Sept. 21: A debate has begun among Islamic scholars reflecting the dilemma in the community over a panchayat's decision to return Gudiya, who is carrying her second husband's child, to Kargil PoW Mohammad Arif.

Gudiya was married to Taufiq a few years after Arif, a sapper, was captured in Pakistan and declared an 'absconder' in India.

The scholars said Arif was within his rights to ask for his wife back as the Shariat envisages a mandatory nine-year period of absence before a marriage is annulled.

'The girl's side should have approached a Shariat court for a fatwa instead of getting her married to Taufiq,' said Naeem-ur-Rahman Siddiqui, a Lucknow-based Nadwa scholar close to Maulana Rabey Nadvi, chairman of the All India Muslim Personal Law Board.

Naeem, also secretary of the Islamic Society of India, said Taufiq would have to bear all the expenses of the baby. If it is a girl, Islamic laws give the mother custody till she attains puberty. A boy has to stay with her till he is seven.

Bhopal-based Qazi Razzarak said the episode underlined the need for a countrywide network of Shariat courts. He said such a proposal was pending with the law board.

Naeem offered a possible solution. 'Given the fact that Gudiya is carrying Taufiq's baby, Arif can pronounce talaq and the two can reunite.' But he seems unlikely to do so.

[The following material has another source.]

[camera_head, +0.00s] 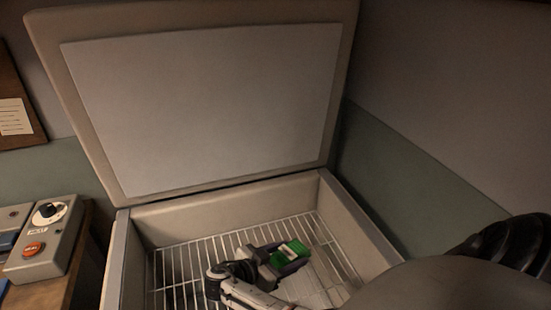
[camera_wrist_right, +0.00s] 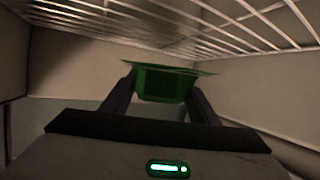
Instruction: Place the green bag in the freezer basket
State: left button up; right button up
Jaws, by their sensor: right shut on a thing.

Under Islamic laws, Gudiya could seek separation under the khula provisions. But the prospect is bleak because though the move is initiated by the woman, it needs the husband's consent to succeed.

A few women intellectuals in the community feel Gudiya has to stand up. 'Muslim laws give greater voice to the woman. It is the woman who has to ultimately decide who she wants to stay with,' said Seema Alavi, member of the Jamia Millia Islamia history department.

Congress MP Mohsina Kidwai agreed. 'Islam does give her voice. Shariat gives her the right to make a choice.'

Taufiq's demand

The emotive battle took a turn today with Taufiq and his family demanding another panchayat to decide the fate of the unborn child. Taufiq said his wife was very important to him and whatever decision is taken should be made keeping her and the child's interest in mind. 'One should not play with her life,' he said.